Aliens, but no supernatural? The book has greys, alien probes, MIBs, Alien Hybrids, Mothmen and more.
Urban folk monsters but no aliens or supernatural? It has Bigfoot, Mongolian Deathworm, Loch Ness Monster, Mapinguari, Drop Bears, Doom Hag, Cat Folk, Giant Anaconda, Thunderbird, Hoop Snake, Yeti.
Horror? It has the bogeyman template (great for your Jason and Michael Myers types), Crawling Claw, Dread Tree, Revenant (The Crow, anyone?), Night Terror, Star Doppelganger (The Thing)...
Or the full on X-Files mix with Black Helicopters, government agents, Skin Feasters, Charred One, Demonic Machine, Montauk Monster, Infester, Crawfordsville Monster, Chemical Golem, Sewer Sludge, Robots, Litter Brute, Malleable Creature Template...
Regular animals like Monitor Lizards, Hippopotami, Wild Boars, Chimpanzees, Scorpions etc...
And finally the very D&D-esque Urban Arcana creatures like the Harpy, Intellect Devourer, Ghoul, Grimlock, Demons, half-demons, Animated Objects, Thought Eater.
The list goes on. Plus it has some premade organizations (government and otherwise) to either ally with or pit against your PCs. And a section full of quick NPCs like Attorneys, Firefighters, Scientists, Cops, SWAT Teams, Doctors, Etc. And some heroic caliber NPCs.
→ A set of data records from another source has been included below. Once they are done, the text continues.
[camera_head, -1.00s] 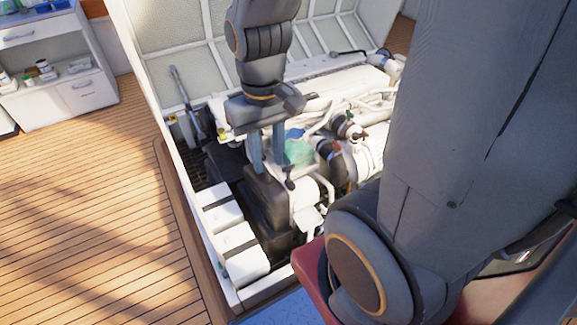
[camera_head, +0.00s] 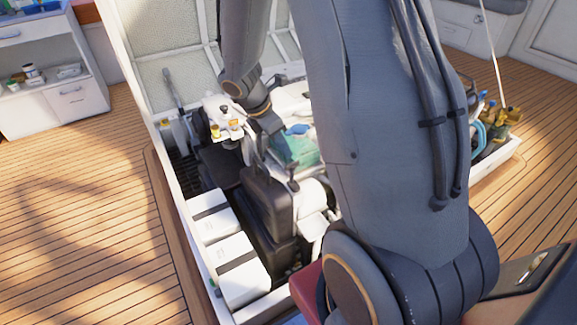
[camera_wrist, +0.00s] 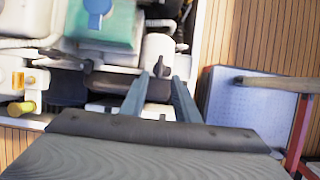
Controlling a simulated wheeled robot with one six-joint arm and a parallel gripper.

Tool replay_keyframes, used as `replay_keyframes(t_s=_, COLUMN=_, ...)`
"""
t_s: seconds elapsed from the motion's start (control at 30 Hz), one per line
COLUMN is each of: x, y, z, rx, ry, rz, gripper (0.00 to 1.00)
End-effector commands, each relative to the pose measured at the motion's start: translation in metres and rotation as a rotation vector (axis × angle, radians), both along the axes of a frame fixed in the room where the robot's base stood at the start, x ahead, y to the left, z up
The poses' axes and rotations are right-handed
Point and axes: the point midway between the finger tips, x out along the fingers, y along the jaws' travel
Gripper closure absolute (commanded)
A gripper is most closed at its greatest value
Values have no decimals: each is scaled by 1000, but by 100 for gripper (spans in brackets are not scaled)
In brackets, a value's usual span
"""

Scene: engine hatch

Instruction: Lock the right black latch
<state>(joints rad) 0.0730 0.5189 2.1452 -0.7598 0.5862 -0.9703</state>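My gripper (camera_head: 283,152) is tilted over the engine bay, near the green-topped part (camera_head: 304,150) and behind an upright black box (camera_head: 268,199) in the head view. In the wrist view my gripper (camera_wrist: 161,78) has its two blue-grey fingers apart. A dark bar-like part (camera_wrist: 155,90) shows between and left of them; contact cannot be told. A small black lever (camera_head: 292,179) stands beside the black box, close below the fingers. I cannot tell for certain which black part is the right latch, or whether it is locked.
White boxes with black bands (camera_head: 243,268) line the near left of the bay. The open hatch lid (camera_head: 165,35) stands behind. A brown bar (camera_wrist: 275,84) and a pale blue panel (camera_wrist: 245,112) lie right in the wrist view. Wooden deck (camera_head: 80,200) is clear at left.

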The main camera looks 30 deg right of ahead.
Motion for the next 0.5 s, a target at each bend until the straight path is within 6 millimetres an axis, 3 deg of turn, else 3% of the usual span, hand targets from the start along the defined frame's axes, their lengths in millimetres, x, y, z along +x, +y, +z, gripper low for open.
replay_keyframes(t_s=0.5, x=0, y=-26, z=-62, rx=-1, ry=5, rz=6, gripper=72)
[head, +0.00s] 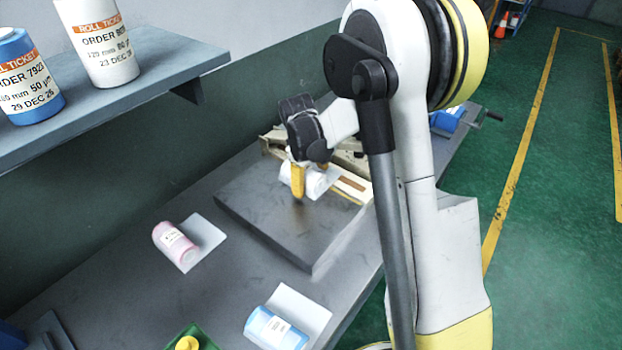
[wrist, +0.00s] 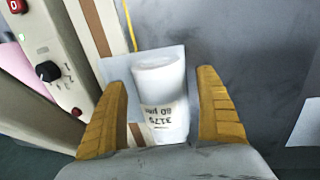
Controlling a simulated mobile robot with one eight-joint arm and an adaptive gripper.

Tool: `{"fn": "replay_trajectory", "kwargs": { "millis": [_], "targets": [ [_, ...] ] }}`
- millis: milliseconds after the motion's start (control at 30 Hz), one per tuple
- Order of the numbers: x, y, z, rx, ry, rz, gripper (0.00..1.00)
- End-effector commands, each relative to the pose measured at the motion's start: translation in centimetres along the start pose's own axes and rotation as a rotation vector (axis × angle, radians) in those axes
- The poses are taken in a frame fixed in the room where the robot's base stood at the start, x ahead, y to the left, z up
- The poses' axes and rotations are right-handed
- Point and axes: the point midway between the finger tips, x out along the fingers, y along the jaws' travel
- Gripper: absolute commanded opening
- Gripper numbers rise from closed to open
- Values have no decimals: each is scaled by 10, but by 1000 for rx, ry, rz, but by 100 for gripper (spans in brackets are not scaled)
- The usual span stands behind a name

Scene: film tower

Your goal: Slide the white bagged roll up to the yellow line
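The white bagged roll (wrist: 160,95) lies between the two orange-yellow fingers of my gripper (wrist: 163,78) in the wrist view. Its printed label reads upside down and its clear bag spreads out to the left. The fingers are open, with a gap on each side of the roll. In the head view the roll (head: 313,183) lies at the back of a dark grey slab, partly hidden by my gripper (head: 311,184). A short yellow line (wrist: 130,26) runs beyond the roll's upper left in the wrist view, beside the machine's brown strip.
A cream machine (wrist: 42,60) with a knob and red buttons stands along the left in the wrist view. On the bench (head: 130,285) lie a pink bagged roll (head: 174,246) and a blue bagged roll (head: 274,329). The front of the slab (head: 285,240) is clear.

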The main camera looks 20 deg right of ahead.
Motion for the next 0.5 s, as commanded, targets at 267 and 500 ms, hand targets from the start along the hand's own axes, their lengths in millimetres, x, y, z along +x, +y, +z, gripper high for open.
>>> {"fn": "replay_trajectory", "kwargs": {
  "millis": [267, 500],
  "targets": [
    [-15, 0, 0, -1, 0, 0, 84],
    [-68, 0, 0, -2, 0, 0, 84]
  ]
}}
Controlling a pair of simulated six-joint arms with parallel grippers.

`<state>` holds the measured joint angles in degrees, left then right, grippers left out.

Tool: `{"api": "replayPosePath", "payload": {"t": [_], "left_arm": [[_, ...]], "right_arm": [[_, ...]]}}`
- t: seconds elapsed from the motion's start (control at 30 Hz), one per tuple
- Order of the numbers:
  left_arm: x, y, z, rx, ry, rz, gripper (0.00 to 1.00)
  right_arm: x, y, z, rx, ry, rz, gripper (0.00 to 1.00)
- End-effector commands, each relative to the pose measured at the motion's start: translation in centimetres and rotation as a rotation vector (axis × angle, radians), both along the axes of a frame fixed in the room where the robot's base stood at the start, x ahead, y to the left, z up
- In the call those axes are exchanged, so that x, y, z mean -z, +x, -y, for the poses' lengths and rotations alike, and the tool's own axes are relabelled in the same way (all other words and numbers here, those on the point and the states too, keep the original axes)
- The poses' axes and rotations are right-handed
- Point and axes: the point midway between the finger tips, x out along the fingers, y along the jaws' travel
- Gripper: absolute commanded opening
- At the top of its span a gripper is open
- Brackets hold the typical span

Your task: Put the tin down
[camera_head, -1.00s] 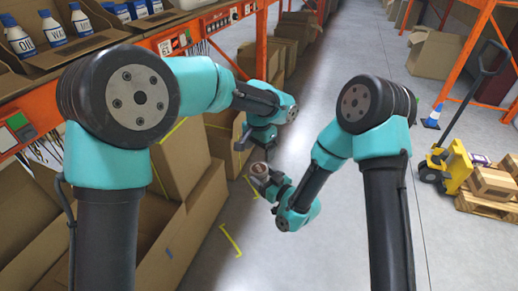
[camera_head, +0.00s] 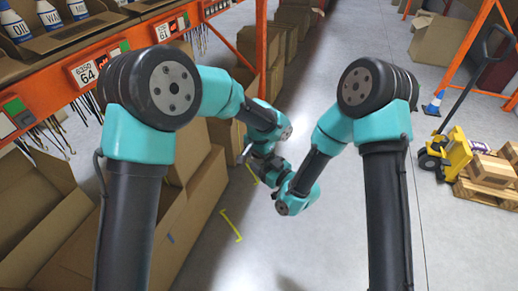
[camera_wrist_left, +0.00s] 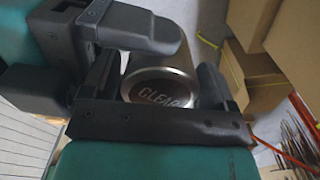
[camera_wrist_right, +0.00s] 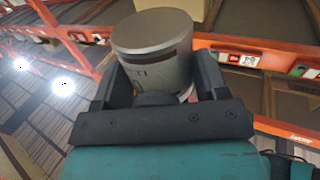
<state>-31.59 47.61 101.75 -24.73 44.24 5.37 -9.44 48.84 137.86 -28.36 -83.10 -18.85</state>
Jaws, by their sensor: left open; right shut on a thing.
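The tin (camera_wrist_right: 155,55) is a grey metal cylinder with a dark band, held between the fingers of my right gripper (camera_wrist_right: 152,88), which is shut on it. In the left wrist view, the tin's round end (camera_wrist_left: 160,92) shows dark with pale lettering. It lies between the spread fingers of my left gripper (camera_wrist_left: 155,85), which is open around it. Dark parts of my right gripper show beside it at the upper left there. In the head view, the left gripper (camera_head: 250,155) and right gripper (camera_head: 268,172) meet over the aisle, and the tin is not clearly visible.
Orange shelving (camera_head: 130,45) with bottles in cardboard boxes runs along the left. Open cardboard boxes (camera_head: 190,195) stand below it. A yellow pallet truck (camera_head: 445,158) with boxes is at the right. The grey aisle floor (camera_head: 330,235) between is clear.

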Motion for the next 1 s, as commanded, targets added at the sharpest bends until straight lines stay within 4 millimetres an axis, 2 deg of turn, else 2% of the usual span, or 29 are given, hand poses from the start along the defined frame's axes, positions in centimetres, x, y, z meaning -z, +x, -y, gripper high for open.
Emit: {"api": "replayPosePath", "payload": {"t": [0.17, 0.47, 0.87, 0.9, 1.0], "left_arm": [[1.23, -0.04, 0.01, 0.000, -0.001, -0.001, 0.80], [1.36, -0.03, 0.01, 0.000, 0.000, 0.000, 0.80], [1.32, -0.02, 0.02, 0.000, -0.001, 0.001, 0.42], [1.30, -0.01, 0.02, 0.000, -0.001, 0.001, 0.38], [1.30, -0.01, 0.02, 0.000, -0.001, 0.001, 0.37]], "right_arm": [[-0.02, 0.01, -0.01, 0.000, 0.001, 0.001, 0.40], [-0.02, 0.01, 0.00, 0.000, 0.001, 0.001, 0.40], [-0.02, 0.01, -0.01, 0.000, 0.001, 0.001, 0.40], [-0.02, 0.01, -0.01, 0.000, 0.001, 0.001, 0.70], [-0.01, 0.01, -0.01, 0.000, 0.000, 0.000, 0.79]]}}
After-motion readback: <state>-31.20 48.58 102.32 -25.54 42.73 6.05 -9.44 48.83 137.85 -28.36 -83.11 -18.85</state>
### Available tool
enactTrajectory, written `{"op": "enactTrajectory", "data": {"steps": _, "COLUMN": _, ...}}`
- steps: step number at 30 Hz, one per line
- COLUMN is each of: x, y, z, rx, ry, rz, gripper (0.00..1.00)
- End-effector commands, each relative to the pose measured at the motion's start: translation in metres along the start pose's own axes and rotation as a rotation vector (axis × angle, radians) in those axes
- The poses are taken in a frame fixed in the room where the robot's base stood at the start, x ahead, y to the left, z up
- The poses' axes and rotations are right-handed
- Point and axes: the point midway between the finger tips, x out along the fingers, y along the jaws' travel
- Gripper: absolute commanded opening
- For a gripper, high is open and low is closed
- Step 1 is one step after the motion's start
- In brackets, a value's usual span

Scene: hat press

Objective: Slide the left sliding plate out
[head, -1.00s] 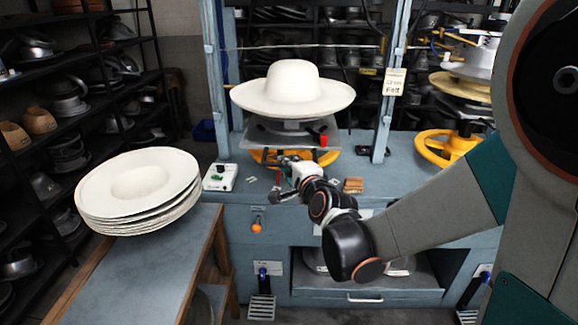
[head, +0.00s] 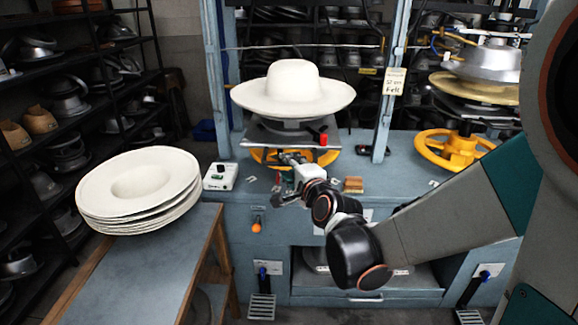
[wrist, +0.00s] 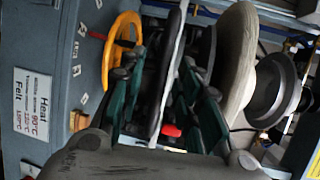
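The left sliding plate (head: 262,136) is a flat grey plate below the cream felt hat (head: 292,90) at the left press. A red knob (head: 323,141) on a black handle sits at its front right. In the wrist view the plate (wrist: 166,75) shows nearly edge-on, with the red knob (wrist: 171,130) close to my gripper. My gripper (wrist: 160,85) is open, its green-sided fingers apart on either side of the plate's edge. Contact with the plate cannot be told. In the head view my gripper (head: 283,178) is low in front of the plate, its fingertips small and unclear.
A yellow handwheel (wrist: 122,40) lies just under the plate, close to one finger. A stack of felt hats (head: 140,185) stands on the left table (head: 130,262). A post (head: 391,100) rises right of the press.

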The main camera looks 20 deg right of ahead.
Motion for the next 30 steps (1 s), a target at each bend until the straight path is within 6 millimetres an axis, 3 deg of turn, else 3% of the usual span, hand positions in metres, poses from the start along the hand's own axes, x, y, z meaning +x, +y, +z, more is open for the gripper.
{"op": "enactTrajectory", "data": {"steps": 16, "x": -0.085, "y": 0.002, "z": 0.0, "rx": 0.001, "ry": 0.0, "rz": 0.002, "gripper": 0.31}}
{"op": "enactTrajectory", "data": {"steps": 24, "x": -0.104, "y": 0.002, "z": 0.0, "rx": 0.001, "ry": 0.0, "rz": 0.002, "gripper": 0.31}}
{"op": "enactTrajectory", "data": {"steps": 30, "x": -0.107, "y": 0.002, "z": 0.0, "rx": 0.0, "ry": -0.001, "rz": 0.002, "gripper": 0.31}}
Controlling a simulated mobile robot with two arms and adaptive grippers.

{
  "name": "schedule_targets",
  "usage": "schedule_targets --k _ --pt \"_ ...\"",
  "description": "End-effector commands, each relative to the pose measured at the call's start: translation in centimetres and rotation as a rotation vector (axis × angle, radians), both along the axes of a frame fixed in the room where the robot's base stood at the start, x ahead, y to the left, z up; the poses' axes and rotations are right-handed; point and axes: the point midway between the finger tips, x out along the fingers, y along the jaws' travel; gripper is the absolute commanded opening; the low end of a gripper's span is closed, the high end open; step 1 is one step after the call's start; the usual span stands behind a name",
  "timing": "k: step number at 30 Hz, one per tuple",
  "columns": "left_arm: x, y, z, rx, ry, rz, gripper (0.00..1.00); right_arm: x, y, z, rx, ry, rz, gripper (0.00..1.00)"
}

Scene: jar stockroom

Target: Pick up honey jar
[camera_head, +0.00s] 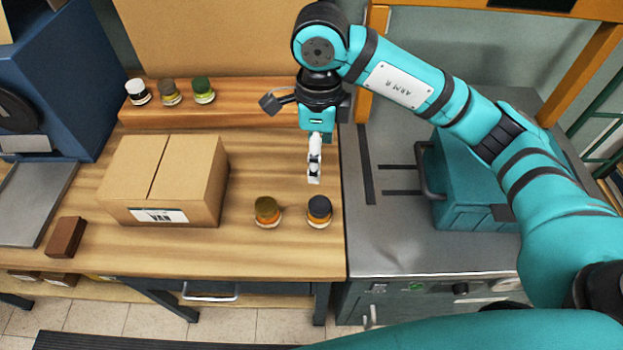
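Two small jars stand upright near the front right of the wooden table. One jar (267,212) has an amber-brown lid. The other jar (319,211) has a dark lid and a pale label with amber showing at its base. I cannot read the labels, so I cannot tell which one is honey. My right gripper (314,178) points down above the table, behind the dark-lidded jar in the picture and apart from it. Its pale fingers overlap in this view, so their opening is hidden. Nothing shows held in it. My left gripper is out of view.
A closed cardboard box (163,180) stands left of the jars. A raised wooden shelf (240,105) behind holds three jars (170,92). A brown block (66,237) lies at the table's front left. A teal toolbox (465,180) stands on the grey metal counter (400,240).

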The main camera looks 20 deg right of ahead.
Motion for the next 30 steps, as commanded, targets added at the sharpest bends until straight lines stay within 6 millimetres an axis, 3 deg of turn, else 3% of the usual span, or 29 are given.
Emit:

There's always someone around here grumbling about how they don't like a particular book no matter how good it is. Maybe someone will sell you theirs.

It goes without saying that you won't get mine.

It's a pretty versatile book with monsters from the mundane variety (snakes and mobsters) to the fantastical (harpies and demons), to the alien (sand slaves and zeikune).